@threads vs @parallel, a simple fail case for @threads


#1

I’m new to Julia. I was experimenting with simple parallel code using threads and processes. Why is

a = SharedArray{Int64,1}(4)
@time @sync @parallel for i = 1:60000000
    a[myid() - 1] = i
end

#   1.663024 seconds (70.65 k allocations: 3.814 MiB)

so much faster and efficient than

a = SharedArray{Int64,1}(4) # also using a SharedArray for fairness
@time Threads.@threads for i = 1:60000000
    a[Threads.threadid()] = i
end

#   7.977596 seconds (142.59 M allocations: 2.483 GiB, 2.39% gc time)

? It seems like the latter allocates a lot. Where does this come from?

I’ve started the REPL with env JULIA_NUM_THREADS=4 julia -p 4.


#2

First, you need to wrap your code in a function before benchmarking is meaningful. See https://docs.julialang.org/en/stable/manual/performance-tips.html .

I think maybe the @time macro is interfering with @threads in some way? I initially ran the following copied from your code.

function test2()
       a = SharedArray{Int64,1}(4) # also using a SharedArray for fairness
       @time Threads.@threads for i = 1:60000000
           a[Threads.threadid()] = i
       end
 end

This is really slow, and @code_warntype complains about a Core.Box variable. However, taking the @time out of the function fixes this. The following works:

function test1()
       a = SharedArray{Int64,1}(4)
       @sync @parallel for i = 1:60000000
           a[myid() - 1] = i
       end
 end

function test2()
       a = SharedArray{Int64,1}(4) # also using a SharedArray for fairness
       Threads.@threads for i = 1:60000000
           a[Threads.threadid()] = i
       end
       end

test1() # Warmup 
test2()

The output is

julia> @time test1()
  0.018457 seconds (1.25 k allocations: 48.188 KiB)
4-element Array{Future,1}:
 Future(2, 1, 111, #NULL)
 Future(3, 1, 112, #NULL)
 Future(4, 1, 113, #NULL)
 Future(5, 1, 114, #NULL)

julia> @time test2()
  0.011668 seconds (501 allocations: 18.484 KiB)

#3

Thank you!
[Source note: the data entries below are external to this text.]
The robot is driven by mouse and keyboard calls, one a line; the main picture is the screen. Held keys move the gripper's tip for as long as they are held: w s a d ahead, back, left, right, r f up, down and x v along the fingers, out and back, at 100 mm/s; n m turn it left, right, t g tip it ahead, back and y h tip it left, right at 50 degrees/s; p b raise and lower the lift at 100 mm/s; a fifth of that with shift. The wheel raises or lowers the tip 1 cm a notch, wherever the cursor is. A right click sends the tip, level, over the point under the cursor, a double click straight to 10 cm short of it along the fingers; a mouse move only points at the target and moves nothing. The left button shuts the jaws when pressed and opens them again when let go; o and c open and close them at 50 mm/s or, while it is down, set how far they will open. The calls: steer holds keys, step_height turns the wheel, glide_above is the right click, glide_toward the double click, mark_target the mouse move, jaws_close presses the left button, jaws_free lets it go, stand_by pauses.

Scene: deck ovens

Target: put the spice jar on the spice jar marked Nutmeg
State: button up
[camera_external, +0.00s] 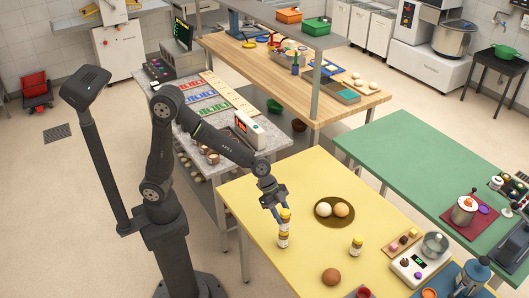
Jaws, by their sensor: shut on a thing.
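My gripper (277,204) points down over the yellow table (250,185), near its left side. It is shut on the upper part of a small spice jar (285,219), which has a yellow-orange lid and a pale body. Directly below is a second, similar spice jar (283,240), upright on the table. The two jars line up in one column; I cannot tell whether they touch or a thin gap is left. A third spice jar (356,245) stands alone to the right. The labels are too small to read, so I cannot tell which is Nutmeg.
A dark round plate (322,218) with two pale round buns lies right of the jars. A brown ball-like item (331,276) is nearer the front. A scale (414,266) with items on it stands at the right. The table left of the jars is clear.

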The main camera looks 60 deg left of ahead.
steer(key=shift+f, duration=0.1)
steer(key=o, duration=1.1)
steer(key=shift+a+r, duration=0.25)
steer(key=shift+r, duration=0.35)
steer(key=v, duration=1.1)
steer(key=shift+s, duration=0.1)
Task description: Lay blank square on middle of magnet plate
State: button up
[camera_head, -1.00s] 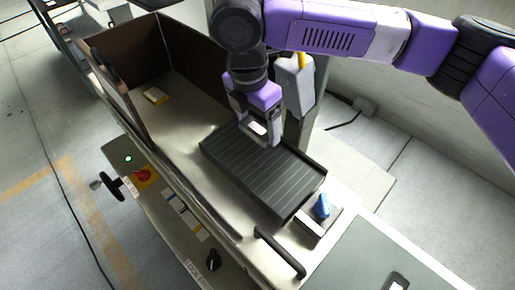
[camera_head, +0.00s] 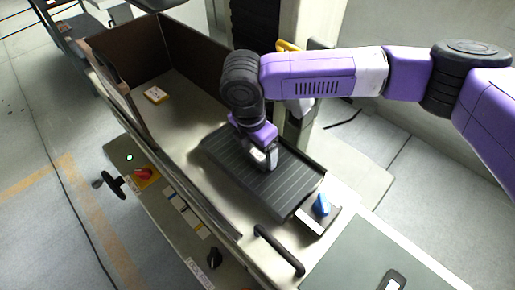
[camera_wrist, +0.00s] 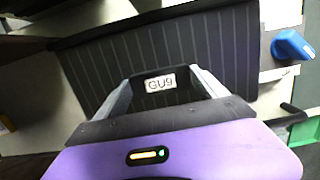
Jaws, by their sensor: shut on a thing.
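The magnet plate (camera_head: 228,160) is a dark slab with fine parallel lines, lying on the machine bed. It also fills the upper middle of the wrist view (camera_wrist: 120,60). My gripper (camera_head: 263,162) is low over the middle of the plate, pointing down. In the wrist view my gripper (camera_wrist: 160,88) has a finger at each side of a dark blank with a white "GU9" label (camera_wrist: 160,84) and is shut on it. Whether the blank's underside touches the plate is hidden.
A blue lever (camera_head: 322,205) stands at the plate's near right end. A black bar handle (camera_head: 280,250) is at the front. Tall brown guard walls (camera_head: 122,52) close off the back left. A small yellow item (camera_head: 156,94) lies on the bed behind the plate, with free bed around it.

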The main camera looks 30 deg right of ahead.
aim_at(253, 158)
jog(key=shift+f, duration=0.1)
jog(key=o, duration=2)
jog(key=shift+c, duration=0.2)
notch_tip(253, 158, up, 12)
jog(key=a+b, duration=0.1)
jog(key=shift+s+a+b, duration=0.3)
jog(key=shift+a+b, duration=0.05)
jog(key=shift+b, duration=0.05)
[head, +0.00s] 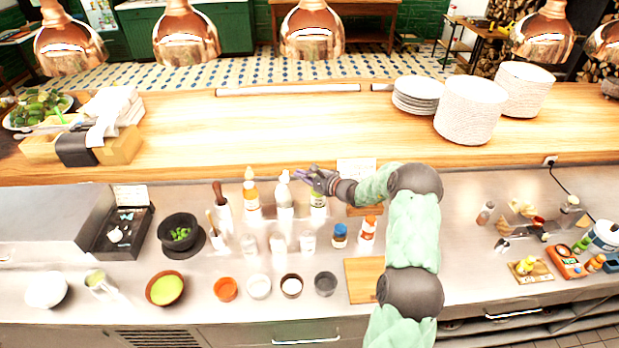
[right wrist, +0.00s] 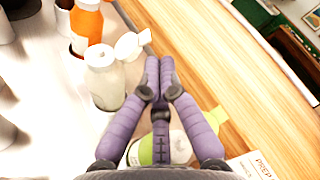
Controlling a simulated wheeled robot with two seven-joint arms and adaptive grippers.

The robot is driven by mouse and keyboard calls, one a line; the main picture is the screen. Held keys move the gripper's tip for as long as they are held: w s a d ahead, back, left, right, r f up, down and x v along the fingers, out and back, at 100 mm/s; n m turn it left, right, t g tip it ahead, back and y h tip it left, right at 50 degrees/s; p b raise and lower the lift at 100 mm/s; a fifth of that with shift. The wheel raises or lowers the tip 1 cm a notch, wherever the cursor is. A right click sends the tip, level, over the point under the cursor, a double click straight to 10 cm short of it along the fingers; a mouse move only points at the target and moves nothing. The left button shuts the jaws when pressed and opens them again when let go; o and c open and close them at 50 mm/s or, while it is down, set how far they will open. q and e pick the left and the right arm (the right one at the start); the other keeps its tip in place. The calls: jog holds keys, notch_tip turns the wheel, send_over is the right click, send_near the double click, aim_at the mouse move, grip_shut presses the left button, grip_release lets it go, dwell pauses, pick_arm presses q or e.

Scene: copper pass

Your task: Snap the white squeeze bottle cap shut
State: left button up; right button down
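The white squeeze bottle (head: 285,200) stands upright in the back row on the steel counter. It also shows in the right wrist view (right wrist: 107,85), where its flip cap (right wrist: 132,45) stands open, tilted toward the wooden ledge. My right gripper (head: 307,176) is just right of the bottle's top. In the right wrist view its purple fingers (right wrist: 159,66) are together with nothing between them, beside the cap. They look slightly apart from it. My left gripper is not in view.
An orange bottle (right wrist: 87,25) stands left of the white one. A green-labelled bottle (right wrist: 178,148) is under my right gripper. Several clear containers and small bowls stand in front. The wooden ledge (head: 290,130) runs behind, mostly bare in its middle.

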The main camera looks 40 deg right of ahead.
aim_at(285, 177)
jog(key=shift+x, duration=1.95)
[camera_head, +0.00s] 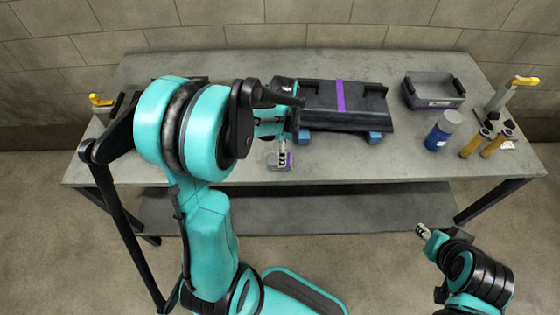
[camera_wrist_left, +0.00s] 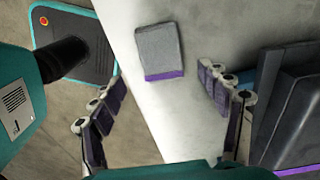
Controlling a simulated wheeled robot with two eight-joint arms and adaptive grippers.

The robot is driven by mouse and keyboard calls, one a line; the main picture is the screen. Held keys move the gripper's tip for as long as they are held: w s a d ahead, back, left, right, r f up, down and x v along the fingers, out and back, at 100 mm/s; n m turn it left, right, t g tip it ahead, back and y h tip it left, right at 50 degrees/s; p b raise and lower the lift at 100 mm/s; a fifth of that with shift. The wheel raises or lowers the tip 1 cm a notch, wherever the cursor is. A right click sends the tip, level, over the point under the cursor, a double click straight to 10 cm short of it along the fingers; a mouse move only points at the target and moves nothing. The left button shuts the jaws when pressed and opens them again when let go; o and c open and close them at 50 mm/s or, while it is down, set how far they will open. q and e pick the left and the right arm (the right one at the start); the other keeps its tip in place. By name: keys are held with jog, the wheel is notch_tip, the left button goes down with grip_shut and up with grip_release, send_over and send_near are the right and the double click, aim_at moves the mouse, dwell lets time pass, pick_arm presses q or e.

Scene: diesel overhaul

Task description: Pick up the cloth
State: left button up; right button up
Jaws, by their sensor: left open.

That might give a lead, why the allocations.

As it is often the case with such things, I realized my mistake with not wrapping it into a function after posting. But the post was pending for moderation so I couldn’t change it. :man_shrugging:

But what I wonder, is there a way to precompile the function without running it? Do I need to wrap it into a module and add __precompile__() at the top?


#4

Rather than trying to precompile by hand, you can just use https://github.com/JuliaCI/BenchmarkTools.jl to run your function repeatedly and provide a robust estimate of its actual runtime, ignoring compilation.